======== Given data
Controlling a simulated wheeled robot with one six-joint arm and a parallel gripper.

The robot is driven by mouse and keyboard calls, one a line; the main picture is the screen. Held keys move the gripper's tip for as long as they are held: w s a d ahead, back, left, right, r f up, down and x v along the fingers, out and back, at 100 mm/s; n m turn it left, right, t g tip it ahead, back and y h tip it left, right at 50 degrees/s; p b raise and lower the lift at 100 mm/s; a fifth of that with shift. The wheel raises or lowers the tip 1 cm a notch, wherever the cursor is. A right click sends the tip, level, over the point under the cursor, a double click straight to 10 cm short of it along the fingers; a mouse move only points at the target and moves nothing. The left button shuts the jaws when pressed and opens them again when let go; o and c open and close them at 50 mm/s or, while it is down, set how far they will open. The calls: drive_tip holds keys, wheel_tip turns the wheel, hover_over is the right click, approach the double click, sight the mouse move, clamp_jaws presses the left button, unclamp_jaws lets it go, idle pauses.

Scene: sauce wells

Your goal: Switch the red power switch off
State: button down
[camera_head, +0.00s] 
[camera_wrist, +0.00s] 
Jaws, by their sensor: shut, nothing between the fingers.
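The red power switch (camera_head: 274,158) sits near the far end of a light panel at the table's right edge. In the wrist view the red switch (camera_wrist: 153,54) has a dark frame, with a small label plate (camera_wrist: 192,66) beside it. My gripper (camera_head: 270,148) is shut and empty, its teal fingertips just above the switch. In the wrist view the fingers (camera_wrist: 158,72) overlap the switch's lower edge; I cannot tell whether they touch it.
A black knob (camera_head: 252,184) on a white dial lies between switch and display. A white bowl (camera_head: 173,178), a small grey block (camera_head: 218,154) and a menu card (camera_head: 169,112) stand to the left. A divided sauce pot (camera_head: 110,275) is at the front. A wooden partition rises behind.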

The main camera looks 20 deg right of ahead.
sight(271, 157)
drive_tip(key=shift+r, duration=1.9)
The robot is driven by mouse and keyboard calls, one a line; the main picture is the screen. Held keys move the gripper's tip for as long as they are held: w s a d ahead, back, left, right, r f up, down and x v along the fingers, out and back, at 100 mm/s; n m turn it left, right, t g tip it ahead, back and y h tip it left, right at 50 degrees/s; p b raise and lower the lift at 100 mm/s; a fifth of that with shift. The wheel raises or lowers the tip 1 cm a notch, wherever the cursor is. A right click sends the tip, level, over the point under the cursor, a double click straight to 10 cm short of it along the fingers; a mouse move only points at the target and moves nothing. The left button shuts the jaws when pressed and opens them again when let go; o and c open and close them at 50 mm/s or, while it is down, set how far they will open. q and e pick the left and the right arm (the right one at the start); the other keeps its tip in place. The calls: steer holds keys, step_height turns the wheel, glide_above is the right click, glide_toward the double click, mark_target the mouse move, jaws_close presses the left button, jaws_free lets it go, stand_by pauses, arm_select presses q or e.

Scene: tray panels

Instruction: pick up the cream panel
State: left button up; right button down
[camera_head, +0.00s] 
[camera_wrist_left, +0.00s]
================
▶ _Problem to solve_
Return precisely the lines of the records, starting with the line that holds "Scene: tray panels" and ending with the last one.

▶ _Response to the task_
Scene: tray panels

Instruction: pick up the cream panel
State: left button up; right button down
[camera_head, +0.00s] 
[camera_wrist_left, +0.00s]

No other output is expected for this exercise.